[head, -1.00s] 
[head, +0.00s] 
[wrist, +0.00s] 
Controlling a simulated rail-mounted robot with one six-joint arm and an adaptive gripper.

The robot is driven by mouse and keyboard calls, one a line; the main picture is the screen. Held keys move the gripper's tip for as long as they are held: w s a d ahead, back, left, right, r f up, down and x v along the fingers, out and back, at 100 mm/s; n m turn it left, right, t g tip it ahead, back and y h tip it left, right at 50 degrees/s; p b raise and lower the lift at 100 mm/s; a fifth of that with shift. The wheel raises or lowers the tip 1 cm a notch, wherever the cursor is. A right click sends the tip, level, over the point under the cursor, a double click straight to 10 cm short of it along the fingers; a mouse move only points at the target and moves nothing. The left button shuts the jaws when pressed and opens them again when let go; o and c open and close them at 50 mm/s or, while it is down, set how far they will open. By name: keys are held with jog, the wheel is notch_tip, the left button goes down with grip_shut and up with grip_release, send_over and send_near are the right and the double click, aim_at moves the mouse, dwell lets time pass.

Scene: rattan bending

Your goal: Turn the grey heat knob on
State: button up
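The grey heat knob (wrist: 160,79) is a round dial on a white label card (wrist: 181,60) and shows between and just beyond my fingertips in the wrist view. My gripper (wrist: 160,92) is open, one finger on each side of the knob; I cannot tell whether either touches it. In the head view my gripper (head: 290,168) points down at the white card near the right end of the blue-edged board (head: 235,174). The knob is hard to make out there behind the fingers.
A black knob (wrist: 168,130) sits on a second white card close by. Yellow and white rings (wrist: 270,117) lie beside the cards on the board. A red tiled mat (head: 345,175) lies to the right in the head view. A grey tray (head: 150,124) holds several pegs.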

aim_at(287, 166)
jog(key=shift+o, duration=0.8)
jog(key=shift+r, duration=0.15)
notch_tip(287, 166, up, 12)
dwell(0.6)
◆ ◆ ◆ ◆
▸ Instruction
Everything from the first line above up to and including the line that contains "Your goal: Turn the grey heat knob on" should be printed exactly; please print only that.

▸ Task output
[head, -1.00s] 
[head, +0.00s] 
[wrist, +0.00s] 
Controlling a simulated rail-mounted robot with one six-joint arm and an adaptive gripper.

The robot is driven by mouse and keyboard calls, one a line; the main picture is the screen. Held keys move the gripper's tip for as long as they are held: w s a d ahead, back, left, right, r f up, down and x v along the fingers, out and back, at 100 mm/s; n m turn it left, right, t g tip it ahead, back and y h tip it left, right at 50 degrees/s; p b raise and lower the lift at 100 mm/s; a fifth of that with shift. The wheel raises or lowers the tip 1 cm a notch, wherever the cursor is. A right click sends the tip, level, over the point under the cursor, a double click straight to 10 cm short of it along the fingers; a mouse move only points at the target and moves nothing. The left button shuts the jaws when pressed and opens them again when let go; o and c open and close them at 50 mm/s or, while it is down, set how far they will open. By name: keys are held with jog, the wheel is notch_tip, the left button goes down with grip_shut and up with grip_release, send_over and send_near are the right and the double click, aim_at moves the mouse, dwell lets time pass.

Scene: rattan bending

Your goal: Turn the grey heat knob on

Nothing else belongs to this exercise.